Equation (4) is a circle with center at $C(-a,-b)$ and a radius of 2.

Similarly,

$\begin{aligned} (1)+(2)-2\times(3): \quad x^2- 2ax + a^2 + y^2 - 2by + b^2 & = 0 \\ (x-a)^2 + (y-b)^2 & = 0 & ...(5) \end{aligned}$

Equation (5) is a point $P(a,b)$ . To satisfy equations (4) and (5), it means $P$ is on the circumference of the circle. That is $(x,y)$ is the point $P(a,b)$ or $x=a$ and $y=b$ . Then from $(3): \ a^2 + b^2 = \boxed 1$ .

Trig solution:

$a^2 + x^2 = 1$ . Choose $\theta$ such that $a = \cos(\theta), x = \sin(\theta)$ . (I.e. $\theta = \pm \arctan(x/a)$ .)

Similarly, choose $\psi$ such that $b = \cos(\psi)$ and $y = \sin(\psi)$ .

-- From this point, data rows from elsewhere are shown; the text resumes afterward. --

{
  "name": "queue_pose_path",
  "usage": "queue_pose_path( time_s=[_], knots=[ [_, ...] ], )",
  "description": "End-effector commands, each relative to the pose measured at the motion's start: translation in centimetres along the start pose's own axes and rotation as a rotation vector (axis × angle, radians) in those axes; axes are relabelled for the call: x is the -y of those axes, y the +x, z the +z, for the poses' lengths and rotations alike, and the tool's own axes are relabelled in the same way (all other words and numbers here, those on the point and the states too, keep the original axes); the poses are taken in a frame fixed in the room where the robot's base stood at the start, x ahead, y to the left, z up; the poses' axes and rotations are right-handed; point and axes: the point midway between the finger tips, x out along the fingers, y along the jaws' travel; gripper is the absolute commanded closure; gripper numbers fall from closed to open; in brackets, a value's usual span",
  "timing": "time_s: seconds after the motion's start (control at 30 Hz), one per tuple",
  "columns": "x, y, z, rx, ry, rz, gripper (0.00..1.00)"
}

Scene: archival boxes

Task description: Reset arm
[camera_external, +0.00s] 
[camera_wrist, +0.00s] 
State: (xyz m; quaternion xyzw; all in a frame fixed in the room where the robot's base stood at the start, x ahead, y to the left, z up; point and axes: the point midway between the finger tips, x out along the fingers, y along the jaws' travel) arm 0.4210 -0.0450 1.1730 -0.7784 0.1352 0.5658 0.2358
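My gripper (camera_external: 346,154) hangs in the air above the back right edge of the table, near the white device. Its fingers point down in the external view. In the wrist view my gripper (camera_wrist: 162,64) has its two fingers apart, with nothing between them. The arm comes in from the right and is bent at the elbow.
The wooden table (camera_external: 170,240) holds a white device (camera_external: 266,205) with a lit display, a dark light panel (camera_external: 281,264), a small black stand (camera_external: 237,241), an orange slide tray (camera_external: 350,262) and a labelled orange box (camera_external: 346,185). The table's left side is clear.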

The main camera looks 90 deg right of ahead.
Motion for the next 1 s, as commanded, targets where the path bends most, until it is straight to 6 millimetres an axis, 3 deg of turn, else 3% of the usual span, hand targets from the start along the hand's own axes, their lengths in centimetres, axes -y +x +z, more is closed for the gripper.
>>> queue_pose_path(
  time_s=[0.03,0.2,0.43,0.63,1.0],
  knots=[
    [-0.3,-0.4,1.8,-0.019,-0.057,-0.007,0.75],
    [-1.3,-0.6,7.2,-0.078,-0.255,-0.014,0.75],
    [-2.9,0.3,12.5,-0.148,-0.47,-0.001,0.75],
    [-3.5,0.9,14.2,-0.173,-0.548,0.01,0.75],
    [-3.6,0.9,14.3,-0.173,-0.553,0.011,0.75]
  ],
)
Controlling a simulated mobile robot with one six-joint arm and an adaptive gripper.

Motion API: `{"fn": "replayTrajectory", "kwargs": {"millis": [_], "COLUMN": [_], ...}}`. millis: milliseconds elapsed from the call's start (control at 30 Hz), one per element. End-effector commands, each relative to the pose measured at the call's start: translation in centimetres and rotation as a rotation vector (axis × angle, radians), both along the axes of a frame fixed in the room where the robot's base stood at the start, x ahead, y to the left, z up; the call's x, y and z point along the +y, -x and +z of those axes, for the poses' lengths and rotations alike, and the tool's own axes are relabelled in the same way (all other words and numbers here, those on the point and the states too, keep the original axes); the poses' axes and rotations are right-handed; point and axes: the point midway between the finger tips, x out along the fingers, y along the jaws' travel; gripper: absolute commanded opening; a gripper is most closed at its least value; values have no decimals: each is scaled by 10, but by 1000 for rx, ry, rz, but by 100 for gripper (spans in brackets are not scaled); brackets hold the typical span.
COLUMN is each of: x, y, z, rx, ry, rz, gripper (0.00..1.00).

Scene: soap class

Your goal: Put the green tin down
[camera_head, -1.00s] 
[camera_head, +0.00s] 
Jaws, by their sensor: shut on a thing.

Note that $ax = \cos(\theta)\sin(\theta) = \frac{1}{2} \sin(2\theta)$ . Also, $by = \cos(\psi)\sin(\psi) = \frac{1}{2} \sin(2\psi)$

The third equation is thus: $\frac{1}{2} \sin(2\theta) + \frac{1}{2} \sin(2\psi) = 1$ . The only real solutions are when $\sin(2\theta) = \sin(2\psi) = 1$ , i.e. $\theta, \psi \in \{\frac{\pi}{4}, \frac{5\pi}{4}\}$ . For either choice of $\theta$ or $\psi$ , it's true that

$a^2 = ( \pm \frac{\sqrt{2}}{2})^2 = \frac{1}{2}$ , and

$b^2 = ( \pm \frac{\sqrt{2}}{2})^2 = \frac{1}{2}$ .

Thus $a^2 + b^2 = 1$ .

Elementary solution $a^2+x^2=1$ $b^2+y^2=1$ $2ax+2by=2$ add $Eq(1) +Eq(2) -Eq(3)$ you end up with $(a-x)^2+(b-y)^2=0$ this implies that LHS is a purely positive number and the only way it can equal $0$ is when $x=a$ and $b=y$ from there onwards realize that we have 4 variables and 4 equations. meaning a solution can be obtained.